ガソリンも野菜もコメも…。日々の暮らしを物価高が直撃する中で、今年の春闘が本格化した。賃上げへの大きな潮流を生み出す全国的な共同戦線に期待したい
▼既に初任給の大幅な引き上げを決めた大企業もある。好循環につながればいいが、春闘は雇用全体の約7割を占める中小企業のほか非正規雇用者への対応を本丸に据えたい
▼とはいっても、春闘を自分事だと捉えている人がどれほどいるかと考えてしまう。働く人が労働組合に加入する割合を示す組合組織率は昨年、過去最低の推定16・1%だった。労組の存在意義を共有する土台が失われつつあるのではないか
▼そんな中で目を引くトピックがあった。人気タレントの女性トラブルを巡って大揺れのフジテレビで、会社の労組に加入する人が激増した。1000人を超える社員のうち、80人ほどだった組合員が、あっという間に500人を超えたという
▼多くの企業がCM放送の差し替えに踏み切り、会社存続の危機を肌で感じたのだろう。
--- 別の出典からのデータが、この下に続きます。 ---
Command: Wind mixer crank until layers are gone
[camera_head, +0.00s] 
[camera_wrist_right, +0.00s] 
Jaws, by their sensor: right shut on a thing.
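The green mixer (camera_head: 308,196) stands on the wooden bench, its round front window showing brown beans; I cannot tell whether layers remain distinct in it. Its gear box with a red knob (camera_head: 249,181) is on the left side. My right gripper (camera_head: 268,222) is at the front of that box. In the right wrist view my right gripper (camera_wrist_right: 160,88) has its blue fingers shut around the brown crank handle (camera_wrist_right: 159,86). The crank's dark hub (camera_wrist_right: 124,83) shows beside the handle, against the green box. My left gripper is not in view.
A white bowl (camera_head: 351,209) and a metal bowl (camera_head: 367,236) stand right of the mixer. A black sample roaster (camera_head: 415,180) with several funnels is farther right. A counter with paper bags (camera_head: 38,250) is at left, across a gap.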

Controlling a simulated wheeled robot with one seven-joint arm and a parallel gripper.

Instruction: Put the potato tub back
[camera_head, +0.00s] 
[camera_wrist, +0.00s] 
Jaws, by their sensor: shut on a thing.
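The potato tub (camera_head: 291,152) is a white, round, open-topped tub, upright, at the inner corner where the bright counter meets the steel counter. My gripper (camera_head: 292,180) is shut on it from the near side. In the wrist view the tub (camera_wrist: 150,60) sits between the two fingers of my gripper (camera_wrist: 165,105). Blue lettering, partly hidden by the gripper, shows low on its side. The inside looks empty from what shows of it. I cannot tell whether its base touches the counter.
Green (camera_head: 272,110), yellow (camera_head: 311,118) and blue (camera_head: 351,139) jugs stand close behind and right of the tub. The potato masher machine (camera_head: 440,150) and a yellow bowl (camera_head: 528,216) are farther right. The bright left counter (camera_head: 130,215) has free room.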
概して高給だとされることなどから、これまで組合加入は低調だったようだ。現金なものだと少し鼻白みもするが、働く仲間が結束する意味を改めて考えさせられた
▼労組は経済闘争のためだけに存在するわけではない。会社が健全な経営をしているかチェックする機能も有する。「天皇」とも「独裁者」とも称される人物が鎮座する会社の立て直しに、小さな力を寄せ合う労組が役割を果たした-。次はそんなニュースに触れてもみたい。